TO DO: Stop at the line containing "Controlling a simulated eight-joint": repeat exactly every line of the entries below from the first up to it, plus that line, with pictures omitted.

TASK INPUTS:
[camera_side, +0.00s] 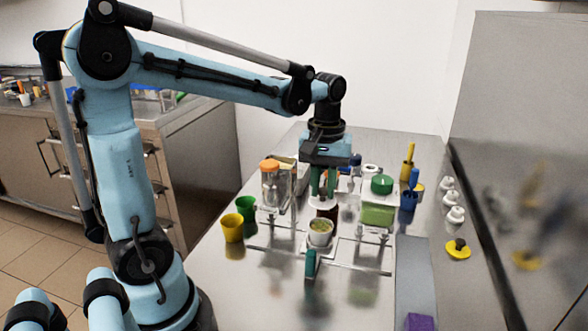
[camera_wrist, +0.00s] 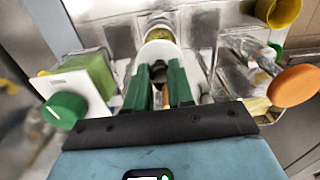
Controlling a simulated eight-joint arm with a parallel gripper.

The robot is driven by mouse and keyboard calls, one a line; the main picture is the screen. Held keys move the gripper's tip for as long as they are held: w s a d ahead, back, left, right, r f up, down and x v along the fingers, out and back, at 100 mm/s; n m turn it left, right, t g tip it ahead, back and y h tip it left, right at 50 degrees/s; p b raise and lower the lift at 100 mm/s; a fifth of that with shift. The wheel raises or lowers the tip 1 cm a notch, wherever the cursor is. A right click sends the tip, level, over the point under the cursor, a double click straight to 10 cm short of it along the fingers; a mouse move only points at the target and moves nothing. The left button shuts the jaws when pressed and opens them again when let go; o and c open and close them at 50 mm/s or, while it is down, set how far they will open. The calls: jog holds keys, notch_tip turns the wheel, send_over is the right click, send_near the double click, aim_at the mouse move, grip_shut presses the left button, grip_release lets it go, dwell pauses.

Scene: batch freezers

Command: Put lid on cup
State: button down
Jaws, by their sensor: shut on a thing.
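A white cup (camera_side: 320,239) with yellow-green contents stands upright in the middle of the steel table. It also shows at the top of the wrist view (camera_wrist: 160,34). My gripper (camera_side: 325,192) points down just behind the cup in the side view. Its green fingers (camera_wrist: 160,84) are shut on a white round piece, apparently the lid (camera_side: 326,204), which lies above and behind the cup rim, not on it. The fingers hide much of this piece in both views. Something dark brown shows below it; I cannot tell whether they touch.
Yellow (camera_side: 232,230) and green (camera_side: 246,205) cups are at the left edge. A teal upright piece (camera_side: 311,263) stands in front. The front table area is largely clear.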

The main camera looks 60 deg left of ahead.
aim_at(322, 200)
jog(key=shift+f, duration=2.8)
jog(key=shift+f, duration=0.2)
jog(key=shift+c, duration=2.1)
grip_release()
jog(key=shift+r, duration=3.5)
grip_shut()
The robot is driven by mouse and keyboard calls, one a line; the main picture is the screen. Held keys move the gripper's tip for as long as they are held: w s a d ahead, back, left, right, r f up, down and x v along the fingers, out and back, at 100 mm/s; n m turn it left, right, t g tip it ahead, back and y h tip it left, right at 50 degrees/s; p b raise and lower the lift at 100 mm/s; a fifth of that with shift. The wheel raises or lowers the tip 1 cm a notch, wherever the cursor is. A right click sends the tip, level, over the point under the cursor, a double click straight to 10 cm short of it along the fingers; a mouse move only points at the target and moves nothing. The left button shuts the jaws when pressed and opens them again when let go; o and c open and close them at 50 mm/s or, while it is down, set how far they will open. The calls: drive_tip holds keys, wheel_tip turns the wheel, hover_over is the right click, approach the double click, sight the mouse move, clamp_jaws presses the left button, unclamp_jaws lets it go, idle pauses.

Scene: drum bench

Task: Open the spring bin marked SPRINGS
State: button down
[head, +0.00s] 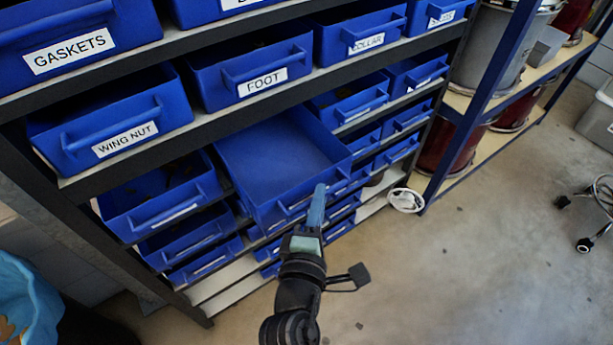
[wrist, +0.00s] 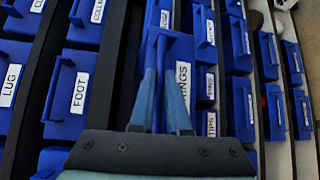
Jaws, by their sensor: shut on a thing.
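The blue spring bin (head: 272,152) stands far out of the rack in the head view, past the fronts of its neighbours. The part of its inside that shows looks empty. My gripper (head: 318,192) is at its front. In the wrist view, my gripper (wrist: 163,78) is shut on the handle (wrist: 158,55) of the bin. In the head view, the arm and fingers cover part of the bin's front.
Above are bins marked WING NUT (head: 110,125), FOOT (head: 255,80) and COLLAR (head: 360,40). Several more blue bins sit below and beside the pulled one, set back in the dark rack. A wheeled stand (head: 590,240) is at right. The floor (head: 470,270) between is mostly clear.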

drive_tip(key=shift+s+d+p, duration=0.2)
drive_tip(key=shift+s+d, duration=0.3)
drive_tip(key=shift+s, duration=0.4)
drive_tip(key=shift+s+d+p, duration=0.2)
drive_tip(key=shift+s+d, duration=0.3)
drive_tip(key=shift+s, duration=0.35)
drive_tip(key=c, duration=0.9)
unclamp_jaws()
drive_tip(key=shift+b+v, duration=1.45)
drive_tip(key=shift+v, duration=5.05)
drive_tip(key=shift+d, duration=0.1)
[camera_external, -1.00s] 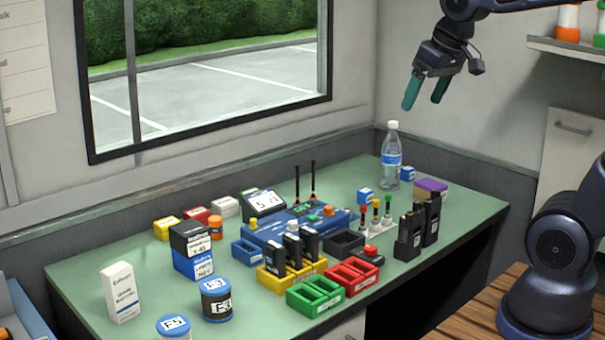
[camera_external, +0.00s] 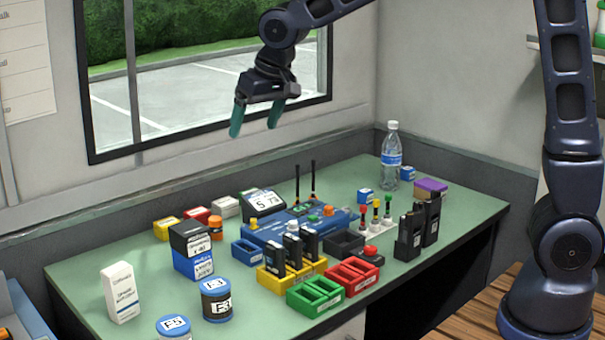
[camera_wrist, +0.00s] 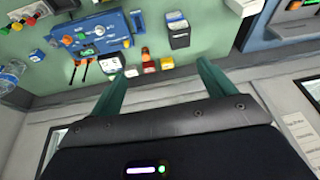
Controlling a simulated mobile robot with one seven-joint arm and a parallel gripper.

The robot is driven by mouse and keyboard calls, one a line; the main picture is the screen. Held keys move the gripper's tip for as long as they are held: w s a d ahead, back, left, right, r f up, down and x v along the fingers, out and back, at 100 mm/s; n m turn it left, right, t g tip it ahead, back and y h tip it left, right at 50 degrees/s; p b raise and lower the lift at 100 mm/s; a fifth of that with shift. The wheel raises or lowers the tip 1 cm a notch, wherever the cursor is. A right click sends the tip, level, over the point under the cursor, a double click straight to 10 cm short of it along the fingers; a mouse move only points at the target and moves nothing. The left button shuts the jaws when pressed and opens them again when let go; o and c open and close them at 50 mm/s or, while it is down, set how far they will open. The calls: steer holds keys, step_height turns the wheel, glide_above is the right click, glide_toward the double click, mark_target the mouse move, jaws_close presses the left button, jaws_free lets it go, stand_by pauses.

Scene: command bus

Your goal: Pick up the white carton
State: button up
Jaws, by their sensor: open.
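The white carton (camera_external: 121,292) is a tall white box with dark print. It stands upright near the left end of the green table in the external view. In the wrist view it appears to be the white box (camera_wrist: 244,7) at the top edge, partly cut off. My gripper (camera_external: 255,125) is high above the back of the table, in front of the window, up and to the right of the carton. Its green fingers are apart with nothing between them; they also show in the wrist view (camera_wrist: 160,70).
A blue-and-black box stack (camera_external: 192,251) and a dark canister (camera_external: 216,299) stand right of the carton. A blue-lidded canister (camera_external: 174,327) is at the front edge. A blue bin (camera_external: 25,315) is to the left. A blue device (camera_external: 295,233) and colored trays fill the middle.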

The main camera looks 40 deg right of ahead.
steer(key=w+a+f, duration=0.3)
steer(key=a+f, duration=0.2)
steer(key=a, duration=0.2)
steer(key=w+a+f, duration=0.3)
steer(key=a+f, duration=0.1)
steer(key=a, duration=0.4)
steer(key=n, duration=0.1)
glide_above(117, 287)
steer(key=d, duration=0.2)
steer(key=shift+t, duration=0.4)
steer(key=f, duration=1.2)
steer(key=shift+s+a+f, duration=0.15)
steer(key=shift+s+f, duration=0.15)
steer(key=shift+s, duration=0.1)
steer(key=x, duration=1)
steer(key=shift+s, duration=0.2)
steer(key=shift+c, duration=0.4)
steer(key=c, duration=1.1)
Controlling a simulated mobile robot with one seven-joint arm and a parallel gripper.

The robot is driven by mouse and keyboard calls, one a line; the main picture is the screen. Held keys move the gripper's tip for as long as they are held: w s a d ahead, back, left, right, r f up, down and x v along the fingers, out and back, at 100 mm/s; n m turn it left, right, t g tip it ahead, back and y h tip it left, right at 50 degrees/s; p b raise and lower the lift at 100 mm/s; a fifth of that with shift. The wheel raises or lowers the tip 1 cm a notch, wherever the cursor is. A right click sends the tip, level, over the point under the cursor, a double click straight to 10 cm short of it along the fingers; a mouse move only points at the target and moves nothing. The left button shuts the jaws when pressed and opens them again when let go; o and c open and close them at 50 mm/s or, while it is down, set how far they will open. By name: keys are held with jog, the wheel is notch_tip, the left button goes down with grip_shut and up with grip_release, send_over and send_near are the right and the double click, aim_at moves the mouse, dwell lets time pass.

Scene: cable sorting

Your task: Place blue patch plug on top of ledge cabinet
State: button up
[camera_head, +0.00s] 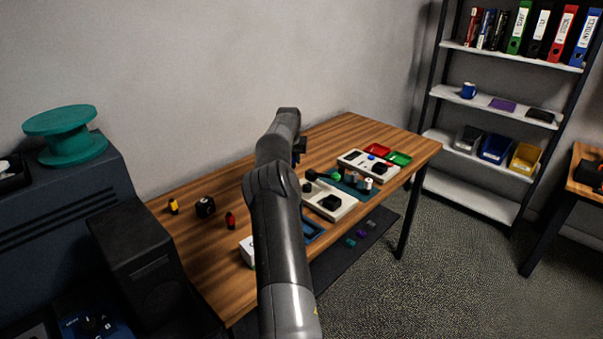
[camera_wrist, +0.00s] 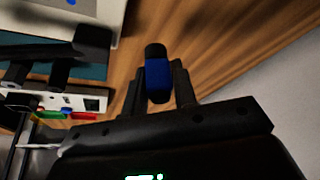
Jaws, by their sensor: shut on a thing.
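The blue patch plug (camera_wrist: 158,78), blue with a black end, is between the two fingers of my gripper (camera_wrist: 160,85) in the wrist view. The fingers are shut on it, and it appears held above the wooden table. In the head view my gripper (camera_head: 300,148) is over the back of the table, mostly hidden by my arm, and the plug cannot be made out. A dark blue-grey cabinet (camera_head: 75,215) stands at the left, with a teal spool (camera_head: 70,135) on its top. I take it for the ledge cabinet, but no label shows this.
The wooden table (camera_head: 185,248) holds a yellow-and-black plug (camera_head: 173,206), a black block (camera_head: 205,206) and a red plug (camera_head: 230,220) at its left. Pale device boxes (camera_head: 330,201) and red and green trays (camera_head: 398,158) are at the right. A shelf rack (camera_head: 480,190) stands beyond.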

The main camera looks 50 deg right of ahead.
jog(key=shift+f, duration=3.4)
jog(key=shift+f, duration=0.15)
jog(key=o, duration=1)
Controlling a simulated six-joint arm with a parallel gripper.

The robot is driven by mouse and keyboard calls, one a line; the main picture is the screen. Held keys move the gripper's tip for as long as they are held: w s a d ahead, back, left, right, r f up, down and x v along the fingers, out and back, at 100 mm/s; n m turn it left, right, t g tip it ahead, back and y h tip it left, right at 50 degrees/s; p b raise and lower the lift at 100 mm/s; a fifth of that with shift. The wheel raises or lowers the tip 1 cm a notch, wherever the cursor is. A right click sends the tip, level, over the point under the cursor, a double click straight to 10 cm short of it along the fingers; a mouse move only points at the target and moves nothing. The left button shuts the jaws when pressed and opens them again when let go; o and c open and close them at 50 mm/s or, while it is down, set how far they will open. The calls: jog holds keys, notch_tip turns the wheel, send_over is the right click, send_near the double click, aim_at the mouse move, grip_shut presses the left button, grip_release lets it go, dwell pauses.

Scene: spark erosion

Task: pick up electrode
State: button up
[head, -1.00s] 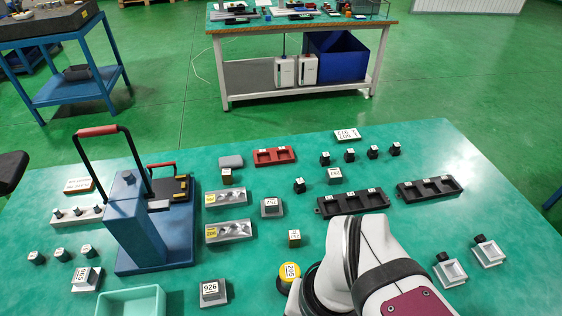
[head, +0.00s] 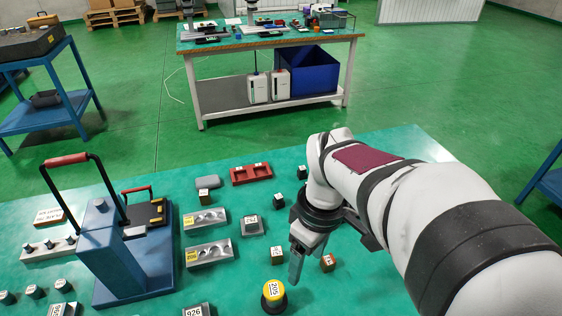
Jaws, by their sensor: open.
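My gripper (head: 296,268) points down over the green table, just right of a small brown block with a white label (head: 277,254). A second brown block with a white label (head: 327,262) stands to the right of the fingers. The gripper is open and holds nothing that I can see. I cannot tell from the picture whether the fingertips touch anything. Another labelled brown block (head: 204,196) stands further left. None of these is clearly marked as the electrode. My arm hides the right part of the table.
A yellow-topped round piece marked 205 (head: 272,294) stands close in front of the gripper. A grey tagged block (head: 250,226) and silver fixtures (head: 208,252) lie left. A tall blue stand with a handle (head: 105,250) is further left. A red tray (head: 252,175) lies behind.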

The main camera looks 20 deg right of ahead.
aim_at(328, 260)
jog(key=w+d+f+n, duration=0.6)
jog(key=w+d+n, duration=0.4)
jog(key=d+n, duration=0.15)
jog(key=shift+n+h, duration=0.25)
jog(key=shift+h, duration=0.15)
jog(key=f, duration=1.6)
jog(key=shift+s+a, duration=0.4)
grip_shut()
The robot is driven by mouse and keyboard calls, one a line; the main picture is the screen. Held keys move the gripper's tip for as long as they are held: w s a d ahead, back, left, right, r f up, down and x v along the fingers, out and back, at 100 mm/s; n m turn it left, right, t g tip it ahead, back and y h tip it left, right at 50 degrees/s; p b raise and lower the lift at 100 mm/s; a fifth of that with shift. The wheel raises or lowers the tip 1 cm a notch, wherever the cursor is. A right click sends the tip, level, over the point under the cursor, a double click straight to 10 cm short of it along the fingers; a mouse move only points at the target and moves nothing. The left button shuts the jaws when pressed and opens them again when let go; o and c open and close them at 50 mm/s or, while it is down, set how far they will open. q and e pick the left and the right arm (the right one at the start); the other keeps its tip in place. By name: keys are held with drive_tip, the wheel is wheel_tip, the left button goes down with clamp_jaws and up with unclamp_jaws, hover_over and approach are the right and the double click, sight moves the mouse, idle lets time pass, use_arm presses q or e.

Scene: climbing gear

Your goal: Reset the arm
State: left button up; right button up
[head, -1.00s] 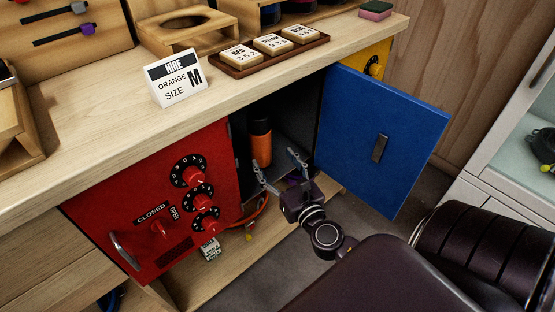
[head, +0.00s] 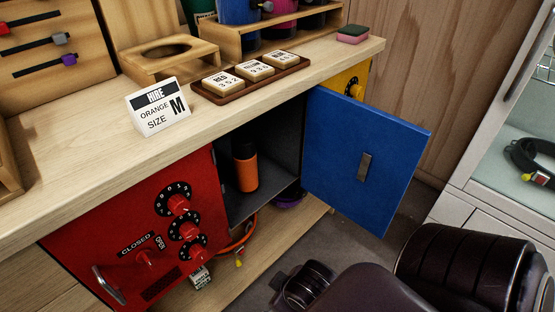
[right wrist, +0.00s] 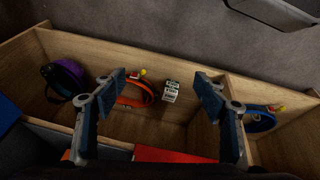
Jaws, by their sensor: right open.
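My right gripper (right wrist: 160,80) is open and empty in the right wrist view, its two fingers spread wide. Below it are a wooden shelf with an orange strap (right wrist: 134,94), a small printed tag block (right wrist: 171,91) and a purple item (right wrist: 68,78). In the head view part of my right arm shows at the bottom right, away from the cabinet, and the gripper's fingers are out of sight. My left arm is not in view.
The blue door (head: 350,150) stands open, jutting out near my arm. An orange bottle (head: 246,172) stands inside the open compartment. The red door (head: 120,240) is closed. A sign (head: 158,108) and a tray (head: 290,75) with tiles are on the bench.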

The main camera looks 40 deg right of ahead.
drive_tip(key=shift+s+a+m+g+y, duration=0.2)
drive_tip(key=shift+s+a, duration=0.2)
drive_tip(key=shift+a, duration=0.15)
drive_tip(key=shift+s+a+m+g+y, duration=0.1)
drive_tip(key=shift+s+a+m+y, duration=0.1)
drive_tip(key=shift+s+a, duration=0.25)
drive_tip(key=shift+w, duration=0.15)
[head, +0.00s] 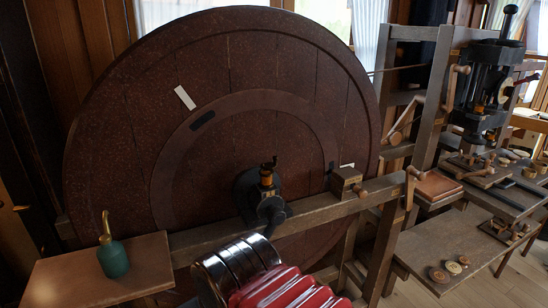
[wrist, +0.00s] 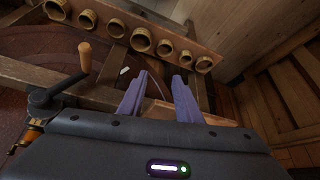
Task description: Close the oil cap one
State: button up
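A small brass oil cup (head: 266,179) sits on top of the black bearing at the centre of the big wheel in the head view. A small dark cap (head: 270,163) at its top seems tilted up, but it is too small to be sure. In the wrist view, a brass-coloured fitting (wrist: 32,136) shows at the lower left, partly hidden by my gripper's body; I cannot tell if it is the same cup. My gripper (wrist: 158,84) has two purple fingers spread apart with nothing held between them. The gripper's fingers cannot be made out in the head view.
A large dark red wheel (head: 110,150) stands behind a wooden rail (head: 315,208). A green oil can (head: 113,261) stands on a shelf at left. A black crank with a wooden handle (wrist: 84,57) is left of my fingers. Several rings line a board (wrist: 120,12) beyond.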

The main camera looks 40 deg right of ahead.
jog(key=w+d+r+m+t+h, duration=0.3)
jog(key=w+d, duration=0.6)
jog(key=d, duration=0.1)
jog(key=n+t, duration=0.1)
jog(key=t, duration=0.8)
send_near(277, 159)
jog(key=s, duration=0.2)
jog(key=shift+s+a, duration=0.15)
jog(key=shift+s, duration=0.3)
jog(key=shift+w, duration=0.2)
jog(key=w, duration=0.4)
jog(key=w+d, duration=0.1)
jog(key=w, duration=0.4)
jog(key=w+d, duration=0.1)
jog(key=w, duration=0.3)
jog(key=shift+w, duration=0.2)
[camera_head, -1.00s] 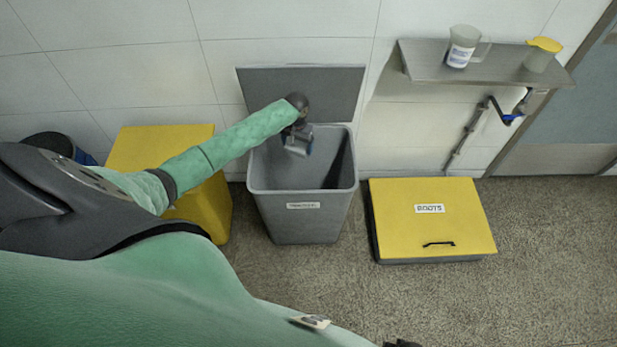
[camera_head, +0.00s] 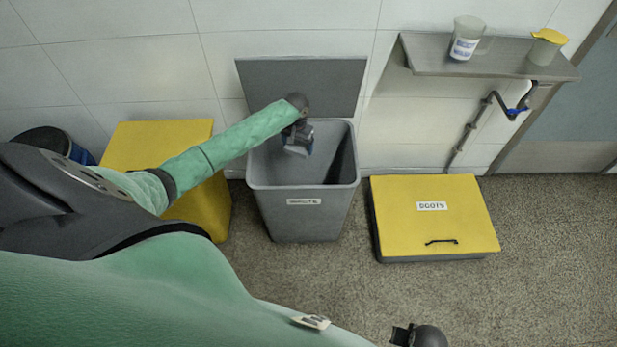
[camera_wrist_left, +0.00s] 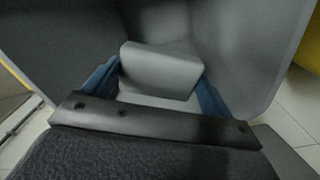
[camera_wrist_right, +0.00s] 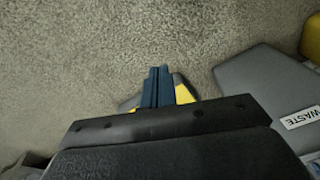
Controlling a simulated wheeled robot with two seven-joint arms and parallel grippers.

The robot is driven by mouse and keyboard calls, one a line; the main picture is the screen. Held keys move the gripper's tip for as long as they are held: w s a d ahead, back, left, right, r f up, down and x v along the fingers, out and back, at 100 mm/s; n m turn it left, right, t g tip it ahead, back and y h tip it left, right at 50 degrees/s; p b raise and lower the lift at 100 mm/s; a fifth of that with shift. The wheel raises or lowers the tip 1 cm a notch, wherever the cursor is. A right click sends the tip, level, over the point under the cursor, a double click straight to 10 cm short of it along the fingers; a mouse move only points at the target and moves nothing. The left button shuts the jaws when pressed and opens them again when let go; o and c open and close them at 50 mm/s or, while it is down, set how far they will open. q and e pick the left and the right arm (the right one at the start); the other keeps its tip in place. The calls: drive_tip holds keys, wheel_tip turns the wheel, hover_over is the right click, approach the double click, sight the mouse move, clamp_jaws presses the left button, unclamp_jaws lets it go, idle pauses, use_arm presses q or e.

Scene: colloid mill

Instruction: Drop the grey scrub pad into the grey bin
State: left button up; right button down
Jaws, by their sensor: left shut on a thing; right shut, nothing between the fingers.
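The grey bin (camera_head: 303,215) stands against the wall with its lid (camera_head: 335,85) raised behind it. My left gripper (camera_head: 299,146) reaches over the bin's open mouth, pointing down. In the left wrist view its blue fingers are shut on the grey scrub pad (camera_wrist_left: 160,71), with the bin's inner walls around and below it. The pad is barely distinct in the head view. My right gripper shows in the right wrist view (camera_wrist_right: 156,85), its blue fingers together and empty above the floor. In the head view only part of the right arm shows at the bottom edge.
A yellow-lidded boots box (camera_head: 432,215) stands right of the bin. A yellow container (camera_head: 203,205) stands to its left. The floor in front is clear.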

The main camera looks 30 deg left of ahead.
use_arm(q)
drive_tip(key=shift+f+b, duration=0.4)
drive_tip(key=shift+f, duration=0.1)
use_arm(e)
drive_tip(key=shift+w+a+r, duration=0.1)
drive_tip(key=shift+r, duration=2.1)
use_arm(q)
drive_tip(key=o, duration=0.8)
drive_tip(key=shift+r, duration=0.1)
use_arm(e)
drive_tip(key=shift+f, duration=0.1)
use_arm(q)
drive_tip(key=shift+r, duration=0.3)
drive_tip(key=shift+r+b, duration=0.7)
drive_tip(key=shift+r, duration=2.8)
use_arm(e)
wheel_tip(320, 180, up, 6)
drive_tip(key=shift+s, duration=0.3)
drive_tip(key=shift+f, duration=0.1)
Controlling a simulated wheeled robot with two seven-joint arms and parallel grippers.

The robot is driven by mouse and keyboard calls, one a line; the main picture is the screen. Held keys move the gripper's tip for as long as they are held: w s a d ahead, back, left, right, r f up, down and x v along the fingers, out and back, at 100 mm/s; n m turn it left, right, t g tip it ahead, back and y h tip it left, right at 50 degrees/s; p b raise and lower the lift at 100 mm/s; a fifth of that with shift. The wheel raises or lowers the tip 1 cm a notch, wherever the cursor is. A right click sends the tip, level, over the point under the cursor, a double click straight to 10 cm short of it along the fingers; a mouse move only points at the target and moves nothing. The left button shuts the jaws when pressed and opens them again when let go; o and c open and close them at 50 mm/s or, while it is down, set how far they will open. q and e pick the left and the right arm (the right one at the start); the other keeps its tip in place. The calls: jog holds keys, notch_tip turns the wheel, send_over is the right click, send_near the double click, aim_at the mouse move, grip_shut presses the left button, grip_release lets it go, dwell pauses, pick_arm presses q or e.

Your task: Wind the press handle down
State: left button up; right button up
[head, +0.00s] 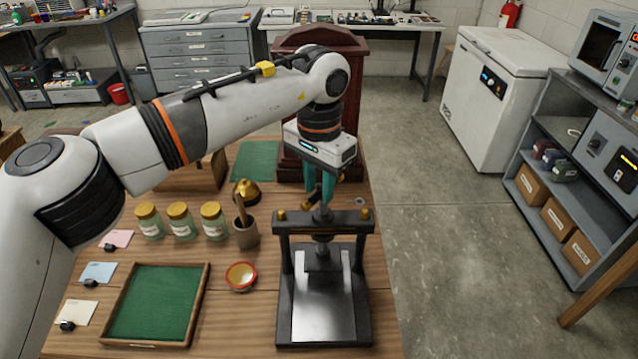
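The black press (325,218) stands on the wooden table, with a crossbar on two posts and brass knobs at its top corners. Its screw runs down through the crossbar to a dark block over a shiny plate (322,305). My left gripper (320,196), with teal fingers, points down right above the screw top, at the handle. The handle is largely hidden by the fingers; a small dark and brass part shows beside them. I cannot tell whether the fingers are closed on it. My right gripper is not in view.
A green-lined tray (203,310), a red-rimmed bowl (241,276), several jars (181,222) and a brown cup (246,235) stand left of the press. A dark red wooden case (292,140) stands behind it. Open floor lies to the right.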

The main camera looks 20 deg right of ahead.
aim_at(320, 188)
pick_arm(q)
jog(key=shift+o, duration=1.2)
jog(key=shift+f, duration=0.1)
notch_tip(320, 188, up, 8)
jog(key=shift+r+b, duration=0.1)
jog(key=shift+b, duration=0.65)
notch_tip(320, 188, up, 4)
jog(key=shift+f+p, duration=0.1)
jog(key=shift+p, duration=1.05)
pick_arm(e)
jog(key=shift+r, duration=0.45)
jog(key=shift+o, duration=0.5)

FINISHED TASK:
[camera_side, +0.00s] 
[camera_wrist, +0.00s] 
Controlling a simulated eight-joint arm with a parallel gripper.

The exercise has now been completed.